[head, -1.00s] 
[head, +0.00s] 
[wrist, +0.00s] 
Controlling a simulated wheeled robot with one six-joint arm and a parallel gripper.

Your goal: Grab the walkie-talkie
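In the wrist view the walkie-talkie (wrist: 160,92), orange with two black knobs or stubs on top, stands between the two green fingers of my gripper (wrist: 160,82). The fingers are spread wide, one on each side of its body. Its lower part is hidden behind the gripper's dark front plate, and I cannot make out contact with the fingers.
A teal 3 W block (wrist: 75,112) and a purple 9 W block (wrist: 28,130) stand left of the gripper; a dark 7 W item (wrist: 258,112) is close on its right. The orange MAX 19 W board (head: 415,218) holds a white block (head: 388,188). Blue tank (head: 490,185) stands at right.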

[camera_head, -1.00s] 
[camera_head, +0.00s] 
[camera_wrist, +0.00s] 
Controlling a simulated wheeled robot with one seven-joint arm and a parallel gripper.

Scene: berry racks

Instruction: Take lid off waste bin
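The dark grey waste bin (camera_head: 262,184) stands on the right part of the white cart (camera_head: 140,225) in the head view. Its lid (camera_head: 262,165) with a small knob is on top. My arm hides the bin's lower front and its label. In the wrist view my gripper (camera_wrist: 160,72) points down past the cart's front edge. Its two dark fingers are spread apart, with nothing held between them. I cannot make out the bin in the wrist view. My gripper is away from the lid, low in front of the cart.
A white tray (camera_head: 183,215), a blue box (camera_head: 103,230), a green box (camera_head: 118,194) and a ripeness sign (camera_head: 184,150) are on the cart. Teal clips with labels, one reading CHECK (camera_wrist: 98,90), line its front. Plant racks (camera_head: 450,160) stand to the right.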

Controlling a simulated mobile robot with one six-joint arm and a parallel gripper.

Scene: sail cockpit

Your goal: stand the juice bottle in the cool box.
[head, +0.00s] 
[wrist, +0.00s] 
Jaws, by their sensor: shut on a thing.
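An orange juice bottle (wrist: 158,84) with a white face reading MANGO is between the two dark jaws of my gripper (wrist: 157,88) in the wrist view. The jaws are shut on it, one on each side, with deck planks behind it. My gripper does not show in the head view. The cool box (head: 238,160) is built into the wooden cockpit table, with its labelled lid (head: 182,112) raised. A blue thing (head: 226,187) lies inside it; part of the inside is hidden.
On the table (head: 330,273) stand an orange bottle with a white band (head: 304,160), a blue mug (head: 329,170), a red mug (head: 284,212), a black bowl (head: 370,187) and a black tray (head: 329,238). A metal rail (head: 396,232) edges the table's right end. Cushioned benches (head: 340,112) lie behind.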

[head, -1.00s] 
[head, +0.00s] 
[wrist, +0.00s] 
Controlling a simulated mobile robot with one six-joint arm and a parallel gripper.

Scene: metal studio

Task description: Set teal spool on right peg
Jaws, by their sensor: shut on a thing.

Task brief. Quote, with nothing altered, all lines from the start of the entries to the line that carries "Scene: berry racks", inclusive.

Task response.
[head, -1.00s] 
[head, +0.00s] 
[wrist, +0.00s] 
Controlling a simulated wheeled robot with one six-joint arm and a parallel gripper.

Your goal: Grab the walkie-talkie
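In the wrist view the walkie-talkie (wrist: 160,92), orange with two black knobs or stubs on top, stands between the two green fingers of my gripper (wrist: 160,82). The fingers are spread wide, one on each side of its body. Its lower part is hidden behind the gripper's dark front plate, and I cannot make out contact with the fingers.
A teal 3 W block (wrist: 75,112) and a purple 9 W block (wrist: 28,130) stand left of the gripper; a dark 7 W item (wrist: 258,112) is close on its right. The orange MAX 19 W board (head: 415,218) holds a white block (head: 388,188). Blue tank (head: 490,185) stands at right.

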[camera_head, -1.00s] 
[camera_head, +0.00s] 
[camera_wrist, +0.00s] 
Controlling a simulated wheeled robot with one seven-joint arm and a parallel gripper.

Scene: berry racks

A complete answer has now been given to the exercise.